I write these sentences knowing of all the stories that have cropped up in recent years about legislators who gave the perks to college students who were related to people with political connections.

I also realize that the truly sad part of these stories is that they aren’t really new. Such antics have been taking place for decades.

IN LARGE PARK because this was a perk that was created at the very beginning of the 20th Century with next to no rules about how it was to be administered.

Which means that the legislators who gave out such questionable perks aren’t really in trouble. They can’t have broken a rule if there are next to no rules to be followed!

Does this mean that taking the time to create rules and ensure they would be followed would have been too difficult? That’s the impression I really get from the Illinois Legislature this week.

So I’m not about to question the motives of the five senators who this week voted “no,” or the five others who couldn’t bring themselves to vote “yes” and wound up punching the “present” button instead when the vote was cast.

I’M JUST CURIOUS to see how many more members of the Illinois House will express similar sentiments when this matter comes up for a final vote there sometime in the coming weeks.

Because it will pass. Gov. Pat Quinn will hold an elaborate ceremony to sign the bill into law. People will make grand pronouncements about how they have “cleaned up” Illinois government.

While all they really will have done is wiped away the stain caused by swatting one fly against the Statehouse wall while termites continue to eat away at the foundation of state government.

We’re far from having a “clean” government.

  -30-

Wednesday, January 11, 2012

Legislature to give up college tuition waiver perk? Who’s kidding whom?

It seems that an increasing number of state legislators are going out of their way to distance themselves from a perk that has been a part of their job for more than a century – the ability to send someone to college tuition-free.

Some state legislators are so eager to avoid the headaches that have come to be associated with the measure that they go out of their way to avoid using it.

SENATE MINORITY LEADER Christine Radogno, R-Lemont, has even concocted a bill that would do away with it – and the appearance of bipartisanship could be provided because of the fact that Gov. Pat Quinn has said he would sign it into law if it were ever approved by the General Assembly and sent to him for consideration.

Yet nobody thinks this perk is in any serious danger of disappearing, because too many legislators (including the ones who are actually in control at the ‘Statehouse in Springpatch’) think they are doing a public good with their perk.

That, and they like the ability to ‘play God,’ so to speak, with the ability to help someone who might be in need to be able to attend a public university and work toward a college degree of some sort.
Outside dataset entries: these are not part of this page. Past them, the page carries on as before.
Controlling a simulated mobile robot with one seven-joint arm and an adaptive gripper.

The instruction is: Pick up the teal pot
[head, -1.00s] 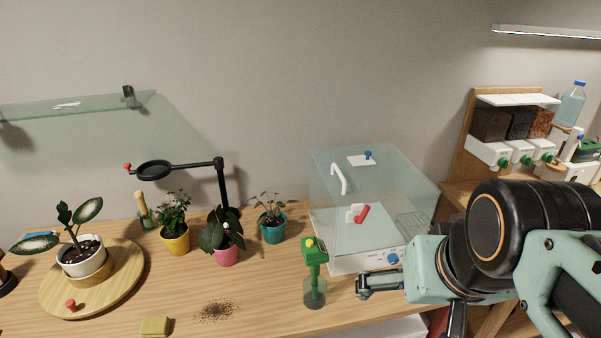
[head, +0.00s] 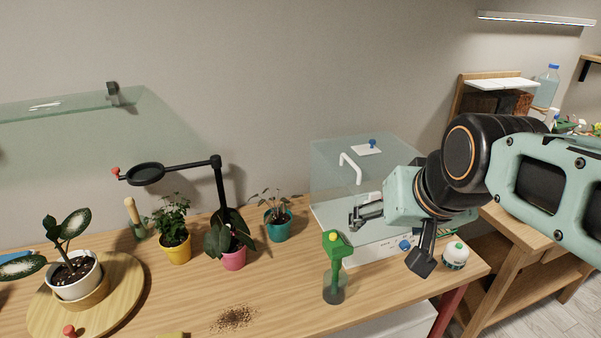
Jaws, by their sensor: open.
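The teal pot (head: 278,228) holds a small leafy plant and stands upright on the wooden table, just right of the pink pot (head: 233,258). My gripper (head: 352,217) is open and empty. In the picture it is to the right of the teal pot, apart from it, in front of the clear propagation box and above the green-topped spray bottle. The pot's front and rim show clearly.
The green-topped bottle (head: 335,270) stands in front, right of the teal pot. The clear box (head: 330,160) stands behind my gripper. A magnifier arm (head: 220,185) rises behind the pink pot. A yellow pot (head: 177,249) stands further left. Spilled soil (head: 234,318) lies in front.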

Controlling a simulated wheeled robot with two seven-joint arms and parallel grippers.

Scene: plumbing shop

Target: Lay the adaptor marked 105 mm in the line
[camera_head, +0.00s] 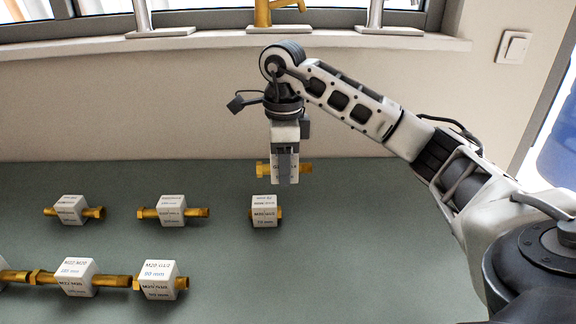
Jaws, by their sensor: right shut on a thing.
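My right gripper (286,178) is shut on a brass adaptor (263,170) with a white label block, held above the bench. Its brass ends stick out left and right of the fingers, and its marking cannot be read. Just below it, a short adaptor (264,210) lies on the bench. At the front left, an adaptor with a white block (77,277) and another (159,279), which seems to read 90 mm, lie end to end in a line. A brass piece (12,276) continues this line at the left edge. My left gripper is out of view.
Two more adaptors lie behind the line, one at left (70,209) and one in the middle (172,210). The green bench (330,270) is clear right of the line. A wall and window sill (215,40) with taps stand behind. A light switch (514,47) is at upper right.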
That is the reason why the Legislature’s black caucus members are particularly big fans of the perk – which has been in place since 1905.
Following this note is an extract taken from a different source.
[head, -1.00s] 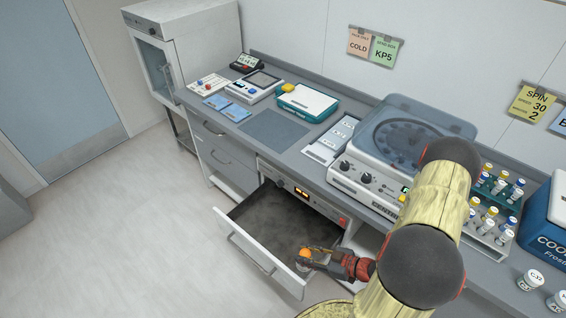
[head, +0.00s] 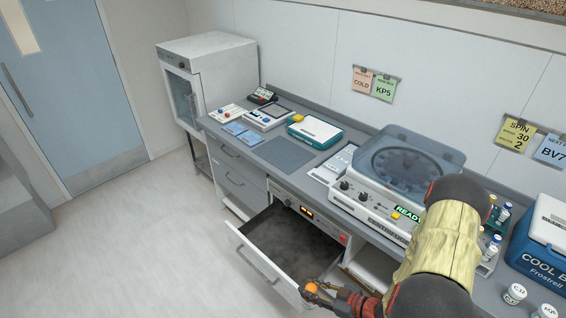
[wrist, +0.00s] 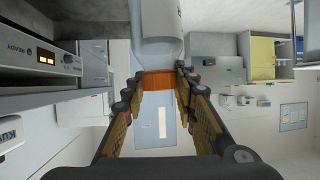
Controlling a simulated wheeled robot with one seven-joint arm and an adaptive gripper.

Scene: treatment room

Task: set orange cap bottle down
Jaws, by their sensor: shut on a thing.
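The orange cap bottle (head: 311,288) is held at the front right corner of the open drawer (head: 262,268). In the head view mostly its orange cap shows. My gripper (head: 318,290) is at the bottle, coming from the right. In the wrist view my gripper (wrist: 158,88) is shut on the bottle, with the orange cap (wrist: 158,78) between its fingers and the pale body (wrist: 158,22) beyond. I cannot tell whether the bottle touches the drawer.
The drawer interior looks empty. A centrifuge (head: 385,175) with a READY display stands on the counter, beside a teal-and-white box (head: 315,131) and a grey mat (head: 280,156). A blue cool box (head: 545,240) and white jars (head: 514,294) are at right. The left floor is clear.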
SO PEOPLE LIKE state Sen. A.J. Wilhelmi, D-Joliet, and state Rep. Jason Barickman, R-Champaign, can rant all they want about misuse of the perk for political purposes, or how it deprives the state of money that can desperately be used right about now.

The only people who are going to be listening are their hometown reporter-type people who will latch onto the related quotes because it gives the impression that their local official is someone relevant on statewide issues – rather than just a local politico who is asked to vote on issues (usually in accordance with how their leader tells them to).
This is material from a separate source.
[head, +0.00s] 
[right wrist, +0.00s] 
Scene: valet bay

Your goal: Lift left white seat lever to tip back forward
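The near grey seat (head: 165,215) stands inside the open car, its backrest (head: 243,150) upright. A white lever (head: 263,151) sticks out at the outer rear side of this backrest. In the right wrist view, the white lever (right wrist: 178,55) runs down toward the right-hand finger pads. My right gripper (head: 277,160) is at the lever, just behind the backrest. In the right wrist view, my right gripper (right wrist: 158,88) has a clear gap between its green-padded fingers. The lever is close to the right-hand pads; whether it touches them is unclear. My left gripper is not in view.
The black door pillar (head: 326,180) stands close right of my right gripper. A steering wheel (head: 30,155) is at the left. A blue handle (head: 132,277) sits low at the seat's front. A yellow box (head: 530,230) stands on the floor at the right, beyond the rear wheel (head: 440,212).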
What motivates me to write this latest commentary on the issue is that I have noticed several reports in places like the Joliet Herald-News or WJBC-AM radio of Bloomington with these legislators shouting and screaming for the need to do away with the tuition waiver perk.

But I don’t sense any movement from the people who might be able to push the measure through. Which means this will be nothing but a lot of ‘hot air.’ Cheap rhetoric fills space, and I have written my share of stories throughout the years that were based on nothing but some political person’s ‘hot air’ talk.

BUT THAT DOESN’T mean we should get our hopes up that any action will occur. We have a better chance of a Chicago Cubs World Series appearance this year than we do of seeing the tuition waiver perk disappearing.

Note that I keep using the phrase “tuition waiver” to describe this action – rather than the politician-preferred phrase of “legislative scholarship.”

The people who back this seem to like the image being created that what they’re doing is controlling a pool of money that is distributed to the public universities across Illinois to pay for the tuition of those students who receive the waivers.

The problem is that there never was, never has been and never will be, any real money associated with this perk. It is a tuition waiver. The people who get chosen by individual legislators to receive the perk get nothing more than an official letter on the legislator’s state stationery.

THE LETTER IS addressed to the bursar of whichever state college the recipient attends, and it informs them that the student in question is NOT to be charged any tuition for the courses they take during that academic year.

Since the colleges in question already realize that they are going to have a certain number of people not paying tuition for political purposes, they react in the obvious manner. Every year when tuition rates are set for the following year, they are boosted ever so slightly higher than otherwise necessary to cover the costs of the freebies they’re forced to give out.

In short, the rest of the student bodies are paying just a little bit higher in tuition rates to cover the costs of the people who get to pay no tuition for the year because it suited the political needs of a state legislator.

To me, the part of this perk that is troublesome is not that it exists. But it is that each legislator is allowed to set his (or her) own terms for who gets it – and for what qualifications.

SO WHILE SOME legislators go out of their ways to create committees that judge students on their academic merits or financial need, others literally are giving them to the children of their political allies.

The way the law is now written, there’s nothing wrong with that. Except that there really is.

As for the people who just want to do a knee-jerk elimination of the perk, I’m not sure what to think. Because as much as I’m sure they want to think they’re being heroic and noble, a part of me believes they, too, are looking for an easy way out by wanting to do nothing at all.